Where a line of the listing below includes the word "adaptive", reproduce that line.

### Input records

========================

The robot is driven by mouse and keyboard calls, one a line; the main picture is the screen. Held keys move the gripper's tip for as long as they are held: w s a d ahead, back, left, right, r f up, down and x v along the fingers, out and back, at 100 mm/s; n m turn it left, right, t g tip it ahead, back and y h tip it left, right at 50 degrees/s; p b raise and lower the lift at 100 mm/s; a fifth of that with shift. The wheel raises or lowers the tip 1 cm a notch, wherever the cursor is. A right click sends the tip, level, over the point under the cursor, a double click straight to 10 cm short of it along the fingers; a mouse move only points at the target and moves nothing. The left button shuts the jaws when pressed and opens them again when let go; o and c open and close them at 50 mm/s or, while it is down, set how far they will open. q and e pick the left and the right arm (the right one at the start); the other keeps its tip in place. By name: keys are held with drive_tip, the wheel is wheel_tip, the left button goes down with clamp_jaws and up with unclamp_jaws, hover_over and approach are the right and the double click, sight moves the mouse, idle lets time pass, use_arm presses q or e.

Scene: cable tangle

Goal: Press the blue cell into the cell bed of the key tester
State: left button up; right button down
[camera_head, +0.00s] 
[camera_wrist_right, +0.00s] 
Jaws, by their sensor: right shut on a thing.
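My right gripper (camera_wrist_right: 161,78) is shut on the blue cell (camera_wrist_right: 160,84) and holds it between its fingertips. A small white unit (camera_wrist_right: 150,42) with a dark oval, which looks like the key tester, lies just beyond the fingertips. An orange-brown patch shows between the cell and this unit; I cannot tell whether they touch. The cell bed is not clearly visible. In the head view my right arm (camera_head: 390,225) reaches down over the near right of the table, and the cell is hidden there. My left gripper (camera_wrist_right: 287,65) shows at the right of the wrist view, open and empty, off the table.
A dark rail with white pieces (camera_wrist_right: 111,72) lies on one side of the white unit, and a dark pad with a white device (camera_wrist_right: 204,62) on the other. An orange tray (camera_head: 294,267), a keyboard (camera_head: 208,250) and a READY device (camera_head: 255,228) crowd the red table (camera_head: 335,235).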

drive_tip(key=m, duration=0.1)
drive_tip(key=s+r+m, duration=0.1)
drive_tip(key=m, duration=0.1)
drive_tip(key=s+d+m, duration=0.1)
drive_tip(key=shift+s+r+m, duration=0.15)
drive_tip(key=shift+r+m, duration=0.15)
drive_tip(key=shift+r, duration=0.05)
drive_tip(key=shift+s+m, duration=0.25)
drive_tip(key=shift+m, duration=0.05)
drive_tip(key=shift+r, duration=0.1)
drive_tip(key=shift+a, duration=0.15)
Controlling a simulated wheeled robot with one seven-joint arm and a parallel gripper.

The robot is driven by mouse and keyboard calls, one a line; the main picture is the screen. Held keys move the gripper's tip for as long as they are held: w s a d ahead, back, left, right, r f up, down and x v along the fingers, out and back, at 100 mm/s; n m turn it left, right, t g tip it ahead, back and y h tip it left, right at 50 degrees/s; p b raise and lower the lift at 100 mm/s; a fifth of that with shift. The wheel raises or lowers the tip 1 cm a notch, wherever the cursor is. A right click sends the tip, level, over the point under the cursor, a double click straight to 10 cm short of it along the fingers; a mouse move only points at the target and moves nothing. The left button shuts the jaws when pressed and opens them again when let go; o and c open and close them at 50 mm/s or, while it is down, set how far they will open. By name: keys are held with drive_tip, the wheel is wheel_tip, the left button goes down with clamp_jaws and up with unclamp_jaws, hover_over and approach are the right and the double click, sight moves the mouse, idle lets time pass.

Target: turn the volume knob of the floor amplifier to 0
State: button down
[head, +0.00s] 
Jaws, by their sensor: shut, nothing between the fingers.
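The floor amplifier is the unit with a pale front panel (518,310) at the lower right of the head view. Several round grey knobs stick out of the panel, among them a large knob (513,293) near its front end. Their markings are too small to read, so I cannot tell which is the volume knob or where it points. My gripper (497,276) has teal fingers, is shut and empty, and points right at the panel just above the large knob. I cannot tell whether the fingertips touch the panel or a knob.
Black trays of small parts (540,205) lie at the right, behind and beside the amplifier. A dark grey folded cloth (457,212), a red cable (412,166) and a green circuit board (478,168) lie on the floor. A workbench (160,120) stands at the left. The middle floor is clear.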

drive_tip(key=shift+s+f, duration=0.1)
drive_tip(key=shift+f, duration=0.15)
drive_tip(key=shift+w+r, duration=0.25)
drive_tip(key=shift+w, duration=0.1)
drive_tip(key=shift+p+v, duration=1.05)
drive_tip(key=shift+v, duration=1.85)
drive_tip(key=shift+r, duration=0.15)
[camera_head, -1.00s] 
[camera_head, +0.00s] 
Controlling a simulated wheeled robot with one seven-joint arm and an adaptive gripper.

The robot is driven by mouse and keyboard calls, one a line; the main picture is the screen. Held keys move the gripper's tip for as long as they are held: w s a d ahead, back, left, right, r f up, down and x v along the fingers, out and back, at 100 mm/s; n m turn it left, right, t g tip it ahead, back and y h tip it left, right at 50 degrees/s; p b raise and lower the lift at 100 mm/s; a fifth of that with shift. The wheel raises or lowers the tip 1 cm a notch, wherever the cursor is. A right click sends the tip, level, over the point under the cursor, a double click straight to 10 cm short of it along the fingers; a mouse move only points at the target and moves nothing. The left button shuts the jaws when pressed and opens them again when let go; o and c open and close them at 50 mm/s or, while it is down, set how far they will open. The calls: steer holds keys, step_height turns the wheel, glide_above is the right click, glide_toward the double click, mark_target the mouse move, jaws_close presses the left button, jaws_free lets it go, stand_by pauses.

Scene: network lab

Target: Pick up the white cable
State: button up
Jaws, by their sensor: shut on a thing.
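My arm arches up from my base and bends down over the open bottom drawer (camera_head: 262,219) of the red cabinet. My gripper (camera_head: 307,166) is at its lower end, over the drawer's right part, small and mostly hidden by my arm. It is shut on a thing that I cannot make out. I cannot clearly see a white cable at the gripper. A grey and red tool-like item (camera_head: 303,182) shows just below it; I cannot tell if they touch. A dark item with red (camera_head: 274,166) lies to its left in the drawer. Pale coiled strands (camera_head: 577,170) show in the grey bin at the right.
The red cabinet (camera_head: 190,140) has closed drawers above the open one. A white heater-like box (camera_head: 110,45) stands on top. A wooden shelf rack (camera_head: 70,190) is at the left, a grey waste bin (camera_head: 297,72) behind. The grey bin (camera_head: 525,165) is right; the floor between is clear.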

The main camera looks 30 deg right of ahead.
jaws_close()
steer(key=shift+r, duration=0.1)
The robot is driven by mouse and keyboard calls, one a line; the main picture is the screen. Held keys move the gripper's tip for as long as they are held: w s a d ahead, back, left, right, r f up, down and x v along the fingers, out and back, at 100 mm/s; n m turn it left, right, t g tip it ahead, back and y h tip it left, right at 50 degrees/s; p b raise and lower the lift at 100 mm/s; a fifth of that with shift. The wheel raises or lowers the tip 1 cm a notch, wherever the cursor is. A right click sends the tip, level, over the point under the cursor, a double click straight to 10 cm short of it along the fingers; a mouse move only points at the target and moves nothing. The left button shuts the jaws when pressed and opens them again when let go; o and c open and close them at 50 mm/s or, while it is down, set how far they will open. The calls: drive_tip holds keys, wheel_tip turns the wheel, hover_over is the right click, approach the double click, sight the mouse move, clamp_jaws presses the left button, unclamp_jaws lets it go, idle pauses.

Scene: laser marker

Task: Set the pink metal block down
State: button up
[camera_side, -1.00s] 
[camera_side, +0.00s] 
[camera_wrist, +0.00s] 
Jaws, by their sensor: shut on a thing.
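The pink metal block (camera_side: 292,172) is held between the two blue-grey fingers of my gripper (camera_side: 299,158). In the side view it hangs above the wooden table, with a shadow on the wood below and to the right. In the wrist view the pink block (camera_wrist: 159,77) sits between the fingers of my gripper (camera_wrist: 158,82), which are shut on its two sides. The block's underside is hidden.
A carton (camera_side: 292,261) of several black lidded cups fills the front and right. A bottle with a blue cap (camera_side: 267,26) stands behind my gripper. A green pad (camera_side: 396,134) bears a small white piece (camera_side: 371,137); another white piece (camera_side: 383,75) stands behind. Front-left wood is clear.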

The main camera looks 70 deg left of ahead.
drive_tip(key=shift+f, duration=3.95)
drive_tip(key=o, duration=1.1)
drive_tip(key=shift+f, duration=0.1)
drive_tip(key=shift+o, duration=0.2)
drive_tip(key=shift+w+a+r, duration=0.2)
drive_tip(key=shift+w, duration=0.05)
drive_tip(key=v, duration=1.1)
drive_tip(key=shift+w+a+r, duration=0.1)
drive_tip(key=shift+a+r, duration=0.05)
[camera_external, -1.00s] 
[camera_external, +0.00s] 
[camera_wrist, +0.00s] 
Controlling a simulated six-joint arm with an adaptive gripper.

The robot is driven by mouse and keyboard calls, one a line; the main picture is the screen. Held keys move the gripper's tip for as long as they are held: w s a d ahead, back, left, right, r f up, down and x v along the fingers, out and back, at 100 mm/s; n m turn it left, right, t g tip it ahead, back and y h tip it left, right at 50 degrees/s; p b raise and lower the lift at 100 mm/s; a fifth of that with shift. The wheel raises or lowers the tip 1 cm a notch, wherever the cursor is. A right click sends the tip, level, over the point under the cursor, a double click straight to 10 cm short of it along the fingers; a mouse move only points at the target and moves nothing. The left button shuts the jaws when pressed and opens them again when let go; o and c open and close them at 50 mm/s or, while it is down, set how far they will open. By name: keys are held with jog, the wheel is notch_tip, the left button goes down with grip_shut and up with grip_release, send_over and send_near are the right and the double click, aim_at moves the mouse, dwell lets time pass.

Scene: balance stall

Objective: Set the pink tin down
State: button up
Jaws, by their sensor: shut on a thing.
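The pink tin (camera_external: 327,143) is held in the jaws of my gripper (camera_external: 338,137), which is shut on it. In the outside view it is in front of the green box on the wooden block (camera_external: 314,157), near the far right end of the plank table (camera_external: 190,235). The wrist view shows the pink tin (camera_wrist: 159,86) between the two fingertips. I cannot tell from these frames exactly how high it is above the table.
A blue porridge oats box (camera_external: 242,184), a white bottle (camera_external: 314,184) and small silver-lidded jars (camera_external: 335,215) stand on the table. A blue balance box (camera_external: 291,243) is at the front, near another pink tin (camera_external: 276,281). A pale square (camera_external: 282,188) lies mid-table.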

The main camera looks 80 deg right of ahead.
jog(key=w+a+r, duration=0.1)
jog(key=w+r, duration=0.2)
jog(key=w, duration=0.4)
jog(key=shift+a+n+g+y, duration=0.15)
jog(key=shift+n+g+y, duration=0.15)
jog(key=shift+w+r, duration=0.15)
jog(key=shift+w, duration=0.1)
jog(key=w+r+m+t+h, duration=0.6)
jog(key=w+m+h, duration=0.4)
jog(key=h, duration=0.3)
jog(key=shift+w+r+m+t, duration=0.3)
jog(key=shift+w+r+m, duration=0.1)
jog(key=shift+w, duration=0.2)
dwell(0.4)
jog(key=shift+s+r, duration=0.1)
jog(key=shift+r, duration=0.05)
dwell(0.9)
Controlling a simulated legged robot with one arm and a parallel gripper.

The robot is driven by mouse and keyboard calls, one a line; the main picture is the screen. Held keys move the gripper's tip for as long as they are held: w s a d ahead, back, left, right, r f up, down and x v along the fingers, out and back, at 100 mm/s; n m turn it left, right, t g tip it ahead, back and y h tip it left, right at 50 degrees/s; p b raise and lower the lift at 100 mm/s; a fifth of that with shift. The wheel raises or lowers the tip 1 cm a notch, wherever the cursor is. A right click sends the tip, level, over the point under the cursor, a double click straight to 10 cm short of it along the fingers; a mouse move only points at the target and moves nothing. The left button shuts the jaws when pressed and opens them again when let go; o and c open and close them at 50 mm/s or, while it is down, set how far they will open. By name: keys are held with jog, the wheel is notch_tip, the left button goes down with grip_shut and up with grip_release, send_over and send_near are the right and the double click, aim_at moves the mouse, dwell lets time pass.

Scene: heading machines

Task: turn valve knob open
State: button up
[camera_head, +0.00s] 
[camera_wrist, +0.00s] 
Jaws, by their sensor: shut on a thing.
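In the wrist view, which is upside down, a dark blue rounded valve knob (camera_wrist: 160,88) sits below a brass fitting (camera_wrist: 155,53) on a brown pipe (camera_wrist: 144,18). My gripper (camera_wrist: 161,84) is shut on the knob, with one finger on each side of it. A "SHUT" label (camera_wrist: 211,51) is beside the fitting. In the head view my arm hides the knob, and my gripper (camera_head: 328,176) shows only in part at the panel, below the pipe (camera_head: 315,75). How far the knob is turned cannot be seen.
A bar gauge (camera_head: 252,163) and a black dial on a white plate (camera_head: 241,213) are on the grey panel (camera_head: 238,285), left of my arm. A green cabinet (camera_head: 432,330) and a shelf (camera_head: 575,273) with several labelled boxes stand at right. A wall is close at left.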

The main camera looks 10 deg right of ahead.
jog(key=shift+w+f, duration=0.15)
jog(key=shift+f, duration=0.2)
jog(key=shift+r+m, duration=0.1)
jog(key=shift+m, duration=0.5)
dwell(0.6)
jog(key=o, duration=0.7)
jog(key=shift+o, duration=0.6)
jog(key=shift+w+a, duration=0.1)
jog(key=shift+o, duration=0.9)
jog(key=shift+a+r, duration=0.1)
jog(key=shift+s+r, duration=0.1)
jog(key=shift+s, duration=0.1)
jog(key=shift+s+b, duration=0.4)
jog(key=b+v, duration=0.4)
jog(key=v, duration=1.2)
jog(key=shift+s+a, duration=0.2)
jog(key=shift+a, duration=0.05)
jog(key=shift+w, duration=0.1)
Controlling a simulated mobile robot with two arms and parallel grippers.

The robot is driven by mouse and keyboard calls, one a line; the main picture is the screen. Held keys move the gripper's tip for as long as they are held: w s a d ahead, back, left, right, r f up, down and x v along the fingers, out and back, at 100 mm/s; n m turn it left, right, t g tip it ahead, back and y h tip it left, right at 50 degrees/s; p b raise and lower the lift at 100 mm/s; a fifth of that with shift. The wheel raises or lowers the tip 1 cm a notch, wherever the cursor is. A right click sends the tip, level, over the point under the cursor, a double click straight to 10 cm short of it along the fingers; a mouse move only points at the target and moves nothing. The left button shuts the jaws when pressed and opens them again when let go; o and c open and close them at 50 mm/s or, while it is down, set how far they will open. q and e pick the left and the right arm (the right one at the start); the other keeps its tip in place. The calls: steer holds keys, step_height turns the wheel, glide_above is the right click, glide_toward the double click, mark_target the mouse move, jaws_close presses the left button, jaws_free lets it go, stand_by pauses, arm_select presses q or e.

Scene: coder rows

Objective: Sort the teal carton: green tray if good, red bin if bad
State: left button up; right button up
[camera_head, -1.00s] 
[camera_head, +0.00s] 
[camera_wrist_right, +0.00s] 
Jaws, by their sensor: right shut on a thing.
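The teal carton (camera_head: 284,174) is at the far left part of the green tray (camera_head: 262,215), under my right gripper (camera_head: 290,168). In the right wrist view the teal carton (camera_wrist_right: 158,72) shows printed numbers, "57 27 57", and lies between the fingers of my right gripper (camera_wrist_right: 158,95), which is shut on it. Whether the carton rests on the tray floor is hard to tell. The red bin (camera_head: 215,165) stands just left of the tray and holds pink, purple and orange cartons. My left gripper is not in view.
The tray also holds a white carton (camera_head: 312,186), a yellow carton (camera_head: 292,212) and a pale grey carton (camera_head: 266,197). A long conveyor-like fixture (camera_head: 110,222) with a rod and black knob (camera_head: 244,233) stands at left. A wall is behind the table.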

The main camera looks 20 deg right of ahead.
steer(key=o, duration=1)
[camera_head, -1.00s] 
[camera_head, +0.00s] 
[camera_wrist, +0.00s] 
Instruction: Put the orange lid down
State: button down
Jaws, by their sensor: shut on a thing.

========================

### Response
Controlling a simulated wheeled robot with one seven-joint arm and an adaptive gripper.
Controlling a simulated six-joint arm with an adaptive gripper.

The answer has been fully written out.